Une géométrie de l’impossible

Après le succès de Gertrude d’Howard Barker, créée l’année dernière à l’Odéon, Corsetti s’entoure de la plupart des comédiens qui avaient fait partie de l’aventure, plusieurs fois distinguées, pour s’approprier une géométrie complexe et singulière : celle de La Ronde du carré.

Vivant en apparence des événements d’une extrême banalité, des histoires d’amour, d’un amour en crise, onze personnages observent le développement tragique de leur histoire. Vengeance, passion, trahison, désespoir, jalousie…composent une palette de couleurs vives pour esquisser une géométrie des pulsions sur le tableau noir d’une problématique de la fatalité.
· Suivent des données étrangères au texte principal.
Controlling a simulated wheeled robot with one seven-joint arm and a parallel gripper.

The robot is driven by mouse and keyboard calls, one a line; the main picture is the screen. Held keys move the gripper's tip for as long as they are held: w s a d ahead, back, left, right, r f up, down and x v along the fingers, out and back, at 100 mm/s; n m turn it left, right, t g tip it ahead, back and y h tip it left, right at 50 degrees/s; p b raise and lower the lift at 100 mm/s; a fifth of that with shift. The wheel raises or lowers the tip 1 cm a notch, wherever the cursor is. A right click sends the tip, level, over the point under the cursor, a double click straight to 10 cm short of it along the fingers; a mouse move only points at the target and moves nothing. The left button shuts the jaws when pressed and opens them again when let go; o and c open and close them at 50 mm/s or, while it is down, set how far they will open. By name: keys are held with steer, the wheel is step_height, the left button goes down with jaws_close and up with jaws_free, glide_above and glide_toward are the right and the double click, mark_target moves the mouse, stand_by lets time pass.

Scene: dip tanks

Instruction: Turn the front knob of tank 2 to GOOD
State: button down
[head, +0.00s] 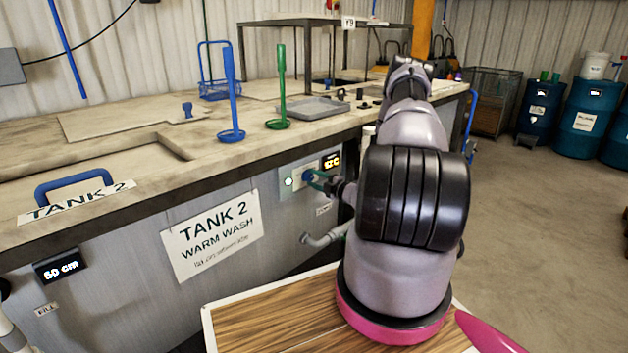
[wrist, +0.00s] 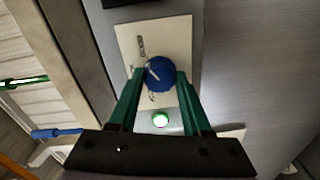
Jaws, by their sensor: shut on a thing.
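The blue front knob (wrist: 160,73) of tank 2 sits on a pale plate (wrist: 127,38) on the tank's front. In the wrist view my gripper (wrist: 158,80) has its green fingers on both sides of the knob, shut on it. A pale mark shows on the knob's face; the lettering on the plate is too small to read surely. A lit round light (wrist: 160,119) is beside the knob on the plate. In the head view the knob (head: 308,176) is partly hidden by my gripper (head: 315,180). The tank 2 sign (head: 212,236) is left of it.
A lit display (head: 331,162) is by the knob plate. A grey pipe (head: 325,239) sticks out below it. The worktop (head: 120,165) overhangs the tank front, with blue (head: 231,100) and green (head: 280,90) upright tools on it. Floor at right is clear before blue drums (head: 583,120).

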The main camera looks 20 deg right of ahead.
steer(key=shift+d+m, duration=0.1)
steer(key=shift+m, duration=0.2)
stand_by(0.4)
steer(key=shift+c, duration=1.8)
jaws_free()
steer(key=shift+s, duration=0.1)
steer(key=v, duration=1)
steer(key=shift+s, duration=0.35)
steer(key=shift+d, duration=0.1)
Après deux ans d’absence, pendant lesquels Verte a touché à peu près à tout, elle retrouve Vert, prête à accepter le pire pourvu qu’elle reste avec ses enfants et celui qui deviendra son bourreau. La femme de ménage, la caissière de supermarché, la putain, la fille au père…repentante et rongée par le remord, Verte avoue, reconnaît afin que Vert la reprenne et peu importe les conditions. Dès lors, Vert annonce à Verte que sa vie sera une punition. Un problème de couple que rencontre Ciel et Cielle, donne lieu à une consultation auprès de Noir qui tente de comprendre l’enjeu de la situation face à l’homme muselé par une compagne aussi affamée qu’angoissée pour qui le lit ne semble pas être une priorité et pourtant ! Une prise de conscience, le sentiment d’une lutte vouée à l’échec, d’un aveuglement, d’un gâchis et Violette annonce à Violet qu’elle va le quitter pour Gris, son meilleur ami. Incarnation du fantasme, omniprésence du désir suscité par l’absence d’un corps vénéré, Bleu s’offre en partage à Jaune et Rouge qui se demandent lequel des deux il aime le plus !

L’éternel recommencement

Dans un style à la fois épuré et trivial, le texte oscille entre expansion et réduction, variation et fluctuation, masquant, dans une puissance dramatique de l’indicible, les profondes contradictions et paradoxes des personnages dont il est question. Il révèle par un mouvement circulaire, la complexité des situations qui s’enchaînent selon un mécanisme puissant et captivant. Dans ce labyrinthe des passions, les personnages sont désignés par de simples noms de couleur. Ils forment quatre groupes, chacun isolé dans la ronde aliénante d’une unité qui fait corps avec l’oxymore auquel l’auteur recourt pour nommer son oeuvre : La Ronde du carré. Tout paraît figé, définitivement ancré dans l’inéluctable fatalité et pourtant, l’ensemble se mue par une extraordinaire fluidité, celle de la réitération inscrite dans des variations obsessionnelles, accordant à la proposition une force en continuelle expansion et apparaissant comme difficile à contenir, à confiner !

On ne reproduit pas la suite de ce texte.